:: Task material ::
# # #

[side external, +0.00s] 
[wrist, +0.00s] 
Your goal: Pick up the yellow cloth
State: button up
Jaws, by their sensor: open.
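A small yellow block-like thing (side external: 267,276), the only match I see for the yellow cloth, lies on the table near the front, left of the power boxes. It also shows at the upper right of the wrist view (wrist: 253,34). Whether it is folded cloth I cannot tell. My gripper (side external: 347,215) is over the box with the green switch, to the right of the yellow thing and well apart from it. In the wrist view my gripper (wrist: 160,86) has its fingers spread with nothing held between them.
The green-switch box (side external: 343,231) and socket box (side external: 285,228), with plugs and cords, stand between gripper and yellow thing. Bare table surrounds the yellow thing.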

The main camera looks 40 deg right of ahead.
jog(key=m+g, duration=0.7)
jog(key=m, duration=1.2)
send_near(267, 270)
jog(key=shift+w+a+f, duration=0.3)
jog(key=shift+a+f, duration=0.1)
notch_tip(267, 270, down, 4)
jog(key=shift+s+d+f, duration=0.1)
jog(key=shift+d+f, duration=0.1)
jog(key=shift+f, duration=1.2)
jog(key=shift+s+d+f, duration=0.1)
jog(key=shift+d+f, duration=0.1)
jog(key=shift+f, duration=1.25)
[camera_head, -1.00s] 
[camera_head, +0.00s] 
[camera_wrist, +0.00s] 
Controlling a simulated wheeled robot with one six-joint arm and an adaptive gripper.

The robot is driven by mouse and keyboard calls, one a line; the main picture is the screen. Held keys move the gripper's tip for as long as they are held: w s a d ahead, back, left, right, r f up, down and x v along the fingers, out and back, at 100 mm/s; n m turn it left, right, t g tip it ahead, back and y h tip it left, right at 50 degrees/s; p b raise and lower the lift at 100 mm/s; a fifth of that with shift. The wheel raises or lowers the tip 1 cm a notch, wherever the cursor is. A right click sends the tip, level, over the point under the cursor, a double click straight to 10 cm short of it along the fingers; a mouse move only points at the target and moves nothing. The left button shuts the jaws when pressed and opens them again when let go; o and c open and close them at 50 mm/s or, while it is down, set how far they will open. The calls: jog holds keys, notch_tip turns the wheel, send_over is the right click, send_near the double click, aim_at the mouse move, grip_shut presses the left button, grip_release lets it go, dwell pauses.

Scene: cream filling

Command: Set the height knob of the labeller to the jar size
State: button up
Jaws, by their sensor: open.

# # #

:: What the task asks ::
Output all of the data again. Match it exactly.

:: Task result ::
[side external, +0.00s] 
[wrist, +0.00s] 
Your goal: Pick up the yellow cloth
State: button up
Jaws, by their sensor: open.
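A small yellow block-like thing (side external: 267,276), the only match I see for the yellow cloth, lies on the table near the front, left of the power boxes. It also shows at the upper right of the wrist view (wrist: 253,34). Whether it is folded cloth I cannot tell. My gripper (side external: 347,215) is over the box with the green switch, to the right of the yellow thing and well apart from it. In the wrist view my gripper (wrist: 160,86) has its fingers spread with nothing held between them.
The green-switch box (side external: 343,231) and socket box (side external: 285,228), with plugs and cords, stand between gripper and yellow thing. Bare table surrounds the yellow thing.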

The main camera looks 40 deg right of ahead.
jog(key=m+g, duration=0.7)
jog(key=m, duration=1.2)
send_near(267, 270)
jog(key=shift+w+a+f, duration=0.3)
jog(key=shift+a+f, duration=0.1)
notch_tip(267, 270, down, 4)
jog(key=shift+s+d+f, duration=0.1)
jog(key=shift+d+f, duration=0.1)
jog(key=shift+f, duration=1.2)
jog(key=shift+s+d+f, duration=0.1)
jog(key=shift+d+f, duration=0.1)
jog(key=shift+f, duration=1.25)
[camera_head, -1.00s] 
[camera_head, +0.00s] 
[camera_wrist, +0.00s] 
Controlling a simulated wheeled robot with one six-joint arm and an adaptive gripper.

The robot is driven by mouse and keyboard calls, one a line; the main picture is the screen. Held keys move the gripper's tip for as long as they are held: w s a d ahead, back, left, right, r f up, down and x v along the fingers, out and back, at 100 mm/s; n m turn it left, right, t g tip it ahead, back and y h tip it left, right at 50 degrees/s; p b raise and lower the lift at 100 mm/s; a fifth of that with shift. The wheel raises or lowers the tip 1 cm a notch, wherever the cursor is. A right click sends the tip, level, over the point under the cursor, a double click straight to 10 cm short of it along the fingers; a mouse move only points at the target and moves nothing. The left button shuts the jaws when pressed and opens them again when let go; o and c open and close them at 50 mm/s or, while it is down, set how far they will open. The calls: jog holds keys, notch_tip turns the wheel, send_over is the right click, send_near the double click, aim_at the mouse move, grip_shut presses the left button, grip_release lets it go, dwell pauses.

Scene: cream filling

Command: Set the height knob of the labeller to the jar size
State: button up
Jaws, by their sensor: open.

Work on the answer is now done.